- REQUIRED TASK: Find the lines that contain the word "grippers" and copy each one.

+ + + + + + +

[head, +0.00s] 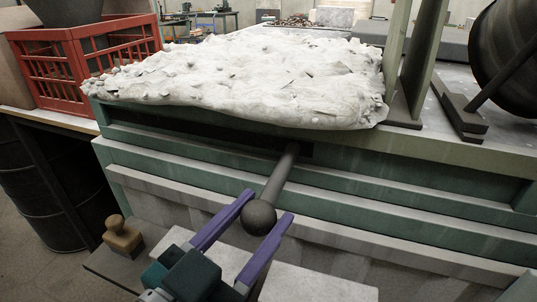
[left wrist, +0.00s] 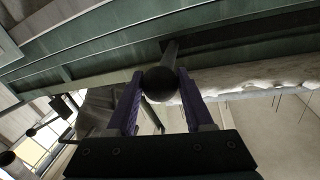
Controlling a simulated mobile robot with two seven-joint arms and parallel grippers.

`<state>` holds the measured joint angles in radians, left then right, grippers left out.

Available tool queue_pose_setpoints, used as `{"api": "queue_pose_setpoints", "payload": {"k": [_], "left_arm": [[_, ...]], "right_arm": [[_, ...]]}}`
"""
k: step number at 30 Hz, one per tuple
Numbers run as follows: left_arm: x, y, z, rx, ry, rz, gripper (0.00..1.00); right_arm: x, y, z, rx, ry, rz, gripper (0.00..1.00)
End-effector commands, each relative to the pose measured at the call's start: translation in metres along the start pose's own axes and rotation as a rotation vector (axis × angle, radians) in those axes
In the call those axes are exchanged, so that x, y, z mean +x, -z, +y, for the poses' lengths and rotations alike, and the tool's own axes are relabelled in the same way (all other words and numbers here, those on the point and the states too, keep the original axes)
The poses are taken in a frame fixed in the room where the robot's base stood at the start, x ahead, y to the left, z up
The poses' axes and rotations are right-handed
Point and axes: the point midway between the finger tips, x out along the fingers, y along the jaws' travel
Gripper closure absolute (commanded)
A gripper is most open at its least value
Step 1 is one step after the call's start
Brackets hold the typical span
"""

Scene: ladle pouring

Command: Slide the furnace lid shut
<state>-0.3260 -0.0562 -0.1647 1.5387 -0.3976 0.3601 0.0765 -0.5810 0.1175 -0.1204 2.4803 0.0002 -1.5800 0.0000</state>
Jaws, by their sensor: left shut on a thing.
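The furnace (head: 330,222) is a green, banded block across the middle of the head view, topped by a white, lumpy mass (head: 250,75). A dark rod handle with a ball knob (head: 259,217) sticks out toward me from a dark slot under the white mass. I cannot make out the lid itself apart from this handle. My left gripper (head: 264,207) is shut on the handle, with a purple finger on each side of the ball knob. In the left wrist view the knob (left wrist: 159,84) sits between the fingertips. My right gripper is not in view.
A red crate (head: 85,65) stands at the left of the white mass. Upright green plates (head: 417,60) and a dark drum (head: 505,50) stand at the right. A brown wooden block with a knob (head: 122,238) sits low on the left. A dark barrel (head: 40,200) is beyond it.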

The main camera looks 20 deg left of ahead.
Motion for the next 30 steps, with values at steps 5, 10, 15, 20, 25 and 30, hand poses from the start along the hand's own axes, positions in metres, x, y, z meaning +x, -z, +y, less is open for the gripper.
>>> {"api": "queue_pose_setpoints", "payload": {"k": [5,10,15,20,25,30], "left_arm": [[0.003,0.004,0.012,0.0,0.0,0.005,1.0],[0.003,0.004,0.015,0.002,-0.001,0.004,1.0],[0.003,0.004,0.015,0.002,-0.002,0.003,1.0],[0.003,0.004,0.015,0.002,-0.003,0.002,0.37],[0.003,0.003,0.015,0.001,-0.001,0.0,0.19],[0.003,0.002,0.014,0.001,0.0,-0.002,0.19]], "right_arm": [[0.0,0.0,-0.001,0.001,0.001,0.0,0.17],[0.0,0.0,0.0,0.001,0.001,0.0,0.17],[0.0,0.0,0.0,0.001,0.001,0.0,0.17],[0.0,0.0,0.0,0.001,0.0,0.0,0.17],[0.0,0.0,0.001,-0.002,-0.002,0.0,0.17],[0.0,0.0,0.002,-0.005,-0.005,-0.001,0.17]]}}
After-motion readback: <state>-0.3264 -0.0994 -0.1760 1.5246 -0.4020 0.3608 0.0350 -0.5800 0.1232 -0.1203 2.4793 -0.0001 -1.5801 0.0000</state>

+ + + + + + +

- FULL RESPONSE:
Controlling a simulated mobile robot with two seven-joint arms and parallel grippers.
`<state>` holds the measured joint angles in radians, left then right, grippers left out.

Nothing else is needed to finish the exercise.